§ RAW DATA:
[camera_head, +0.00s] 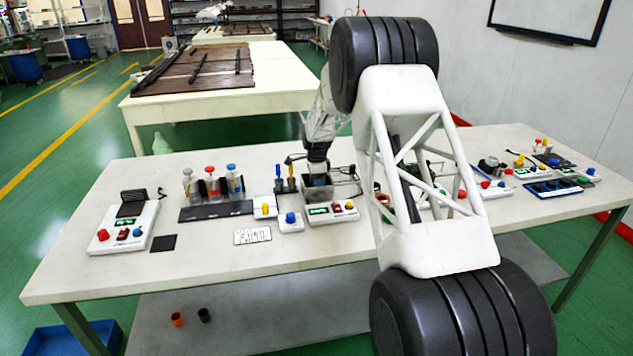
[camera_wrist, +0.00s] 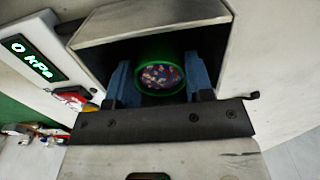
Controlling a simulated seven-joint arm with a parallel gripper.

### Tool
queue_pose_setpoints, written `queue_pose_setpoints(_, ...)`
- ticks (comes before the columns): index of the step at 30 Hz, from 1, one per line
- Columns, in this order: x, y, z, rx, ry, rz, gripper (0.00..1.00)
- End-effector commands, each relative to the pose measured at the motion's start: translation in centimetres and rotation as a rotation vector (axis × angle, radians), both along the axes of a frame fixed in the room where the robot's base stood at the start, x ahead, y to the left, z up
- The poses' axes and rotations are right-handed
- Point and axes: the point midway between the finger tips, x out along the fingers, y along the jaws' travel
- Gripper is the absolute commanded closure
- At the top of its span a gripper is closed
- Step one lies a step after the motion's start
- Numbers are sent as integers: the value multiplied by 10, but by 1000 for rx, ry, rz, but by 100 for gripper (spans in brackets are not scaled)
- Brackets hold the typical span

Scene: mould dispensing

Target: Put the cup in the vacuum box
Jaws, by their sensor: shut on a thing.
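The cup (camera_wrist: 161,77) has a green rim and holds multicoloured granules. In the wrist view it sits between the two blue fingers of my gripper (camera_wrist: 160,84), which is shut on it. Cup and fingertips are within the opening of the grey vacuum box (camera_wrist: 145,20). In the head view my gripper (camera_head: 318,170) points down into the vacuum box (camera_head: 308,192), and the cup is not clearly visible there. The cup's underside is hidden, so I cannot tell whether it touches the box floor.
A display (camera_wrist: 33,58) reading 0 kPa stands beside the box. Left on the table (camera_head: 100,280) are a bottle rack (camera_head: 215,210), a scale-like device (camera_head: 125,225) and a label card (camera_head: 252,235). More devices stand at right. The table's front left is clear.

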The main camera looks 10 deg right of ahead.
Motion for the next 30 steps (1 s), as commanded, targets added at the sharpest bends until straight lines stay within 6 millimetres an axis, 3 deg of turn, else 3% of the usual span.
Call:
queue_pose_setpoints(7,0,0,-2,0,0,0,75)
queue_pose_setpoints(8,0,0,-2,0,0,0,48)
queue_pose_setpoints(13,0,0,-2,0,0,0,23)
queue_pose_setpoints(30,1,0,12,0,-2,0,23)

§ WHAT YOU HAVE TO DO: Where a line above holds the string "commanded", show that line.

§ OUTPUT OF THE EXERCISE:
- Gripper is the absolute commanded closure
Motion for the next 30 steps (1 s), as commanded, targets added at the sharpest bends until straight lines stay within 6 millimetres an axis, 3 deg of turn, else 3% of the usual span.

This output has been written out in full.